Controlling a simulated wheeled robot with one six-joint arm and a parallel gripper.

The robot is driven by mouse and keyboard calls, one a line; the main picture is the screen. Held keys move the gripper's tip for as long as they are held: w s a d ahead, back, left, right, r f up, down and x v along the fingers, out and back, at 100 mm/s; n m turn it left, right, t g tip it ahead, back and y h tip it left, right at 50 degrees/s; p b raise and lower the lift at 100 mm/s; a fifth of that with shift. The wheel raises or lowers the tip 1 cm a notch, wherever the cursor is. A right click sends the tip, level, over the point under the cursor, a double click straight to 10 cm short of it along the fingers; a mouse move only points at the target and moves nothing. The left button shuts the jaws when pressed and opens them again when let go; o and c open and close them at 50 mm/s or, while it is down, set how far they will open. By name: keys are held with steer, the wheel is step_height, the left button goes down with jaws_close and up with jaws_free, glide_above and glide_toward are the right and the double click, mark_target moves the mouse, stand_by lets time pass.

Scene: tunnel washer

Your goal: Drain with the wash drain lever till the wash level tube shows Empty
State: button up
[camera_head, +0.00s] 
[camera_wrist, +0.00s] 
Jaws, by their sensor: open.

> **Task instructions**
Give back all the data exactly as written.

> **Exercise result**
Controlling a simulated wheeled robot with one six-joint arm and a parallel gripper.

The robot is driven by mouse and keyboard calls, one a line; the main picture is the screen. Held keys move the gripper's tip for as long as they are held: w s a d ahead, back, left, right, r f up, down and x v along the fingers, out and back, at 100 mm/s; n m turn it left, right, t g tip it ahead, back and y h tip it left, right at 50 degrees/s; p b raise and lower the lift at 100 mm/s; a fifth of that with shift. The wheel raises or lowers the tip 1 cm a notch, wherever the cursor is. A right click sends the tip, level, over the point under the cursor, a double click straight to 10 cm short of it along the fingers; a mouse move only points at the target and moves nothing. The left button shuts the jaws when pressed and opens them again when let go; o and c open and close them at 50 mm/s or, while it is down, set how far they will open. By name: keys are held with steer, the wheel is step_height, the left button goes down with jaws_close and up with jaws_free, glide_above and glide_toward are the right and the double click, mark_target moves the mouse, stand_by lets time pass.

Scene: tunnel washer

Your goal: Drain with the wash drain lever till the wash level tube shows Empty
State: button up
[camera_head, +0.00s] 
[camera_wrist, +0.00s] 
Jaws, by their sensor: open.

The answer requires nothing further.